◆ Task description
Where a line below holds the string "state", copy that line.
——————————
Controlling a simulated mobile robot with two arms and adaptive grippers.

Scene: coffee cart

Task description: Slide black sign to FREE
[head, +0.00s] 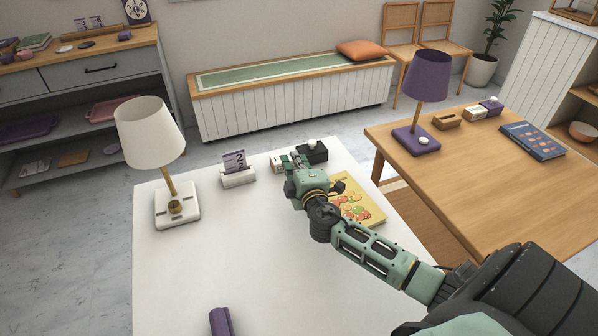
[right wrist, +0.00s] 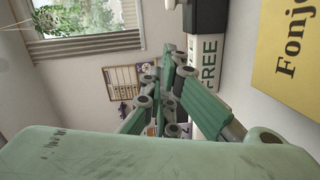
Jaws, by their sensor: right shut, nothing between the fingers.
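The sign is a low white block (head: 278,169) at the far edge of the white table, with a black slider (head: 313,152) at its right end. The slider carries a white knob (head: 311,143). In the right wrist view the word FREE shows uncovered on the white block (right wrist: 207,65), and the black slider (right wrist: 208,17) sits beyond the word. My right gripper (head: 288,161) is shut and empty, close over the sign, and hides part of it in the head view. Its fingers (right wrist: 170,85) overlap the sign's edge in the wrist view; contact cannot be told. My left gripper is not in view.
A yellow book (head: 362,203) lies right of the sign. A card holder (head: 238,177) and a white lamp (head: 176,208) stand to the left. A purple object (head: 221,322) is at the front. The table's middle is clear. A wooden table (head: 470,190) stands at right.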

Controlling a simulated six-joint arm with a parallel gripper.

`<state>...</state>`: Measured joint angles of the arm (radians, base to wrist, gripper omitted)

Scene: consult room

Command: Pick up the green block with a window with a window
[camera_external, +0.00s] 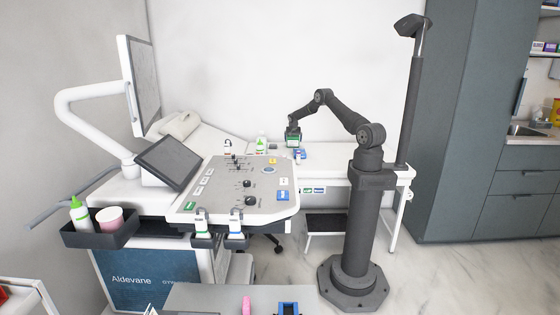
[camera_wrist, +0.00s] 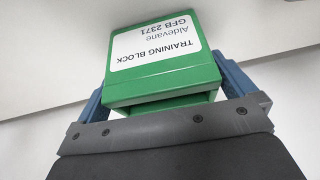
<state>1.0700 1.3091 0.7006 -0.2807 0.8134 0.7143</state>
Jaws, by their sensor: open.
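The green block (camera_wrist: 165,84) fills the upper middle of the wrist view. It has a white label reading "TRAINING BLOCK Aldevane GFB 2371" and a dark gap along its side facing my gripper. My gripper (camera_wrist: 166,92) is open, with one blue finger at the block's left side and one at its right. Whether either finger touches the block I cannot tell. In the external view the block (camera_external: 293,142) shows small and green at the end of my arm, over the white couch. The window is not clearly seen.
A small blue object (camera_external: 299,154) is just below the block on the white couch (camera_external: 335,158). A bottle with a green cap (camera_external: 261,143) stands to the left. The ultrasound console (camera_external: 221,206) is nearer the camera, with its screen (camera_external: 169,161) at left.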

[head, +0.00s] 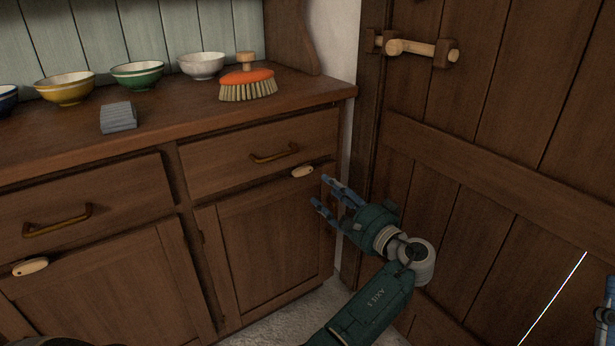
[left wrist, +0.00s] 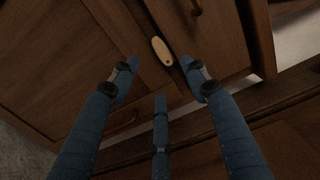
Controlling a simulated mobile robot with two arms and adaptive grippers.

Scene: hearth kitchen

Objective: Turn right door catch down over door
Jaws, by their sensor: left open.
——————————
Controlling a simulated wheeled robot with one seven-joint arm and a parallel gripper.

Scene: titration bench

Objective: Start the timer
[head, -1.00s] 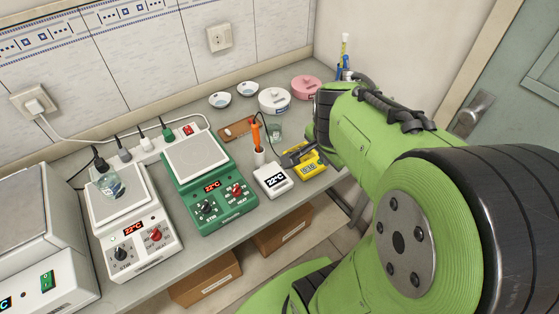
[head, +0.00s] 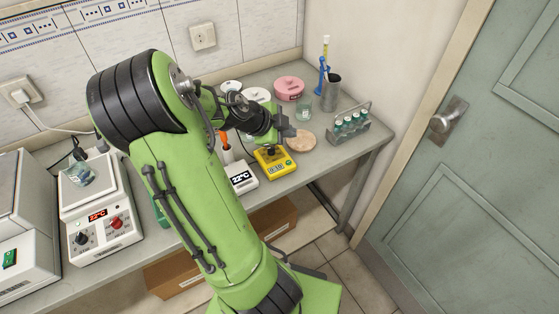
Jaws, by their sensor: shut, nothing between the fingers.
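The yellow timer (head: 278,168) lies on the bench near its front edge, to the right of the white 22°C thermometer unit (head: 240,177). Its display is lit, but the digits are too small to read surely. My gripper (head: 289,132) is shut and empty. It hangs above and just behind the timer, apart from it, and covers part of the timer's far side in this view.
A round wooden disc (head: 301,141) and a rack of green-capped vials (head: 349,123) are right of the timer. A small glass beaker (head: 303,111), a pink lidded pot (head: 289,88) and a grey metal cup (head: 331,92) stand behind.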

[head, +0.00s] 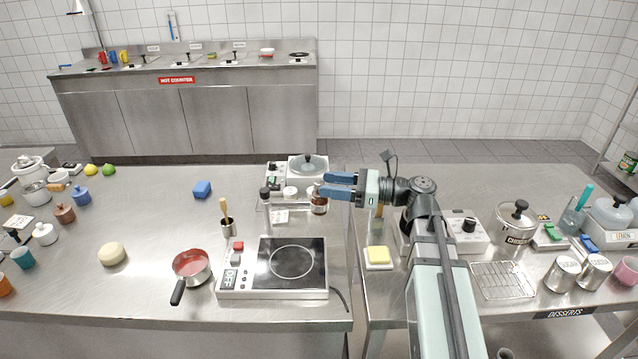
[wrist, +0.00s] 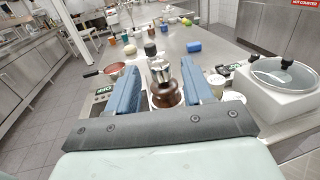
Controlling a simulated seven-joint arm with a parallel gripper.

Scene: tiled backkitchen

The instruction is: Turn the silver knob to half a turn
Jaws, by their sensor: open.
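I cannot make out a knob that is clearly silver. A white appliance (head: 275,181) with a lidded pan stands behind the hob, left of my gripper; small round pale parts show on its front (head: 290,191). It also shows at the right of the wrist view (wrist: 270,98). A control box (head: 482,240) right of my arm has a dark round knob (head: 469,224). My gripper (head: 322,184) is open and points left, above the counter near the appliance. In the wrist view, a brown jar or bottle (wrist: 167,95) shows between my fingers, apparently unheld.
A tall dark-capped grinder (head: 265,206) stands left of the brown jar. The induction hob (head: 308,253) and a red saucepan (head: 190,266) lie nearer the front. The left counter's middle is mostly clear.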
——————————
◆ Answer for the task
`<state>...</state>`: Measured joint angles of the arm (radians, base to wrist, gripper omitted)
<state>1.0700 1.3091 0.7006 -0.2807 0.8134 0.7143</state>

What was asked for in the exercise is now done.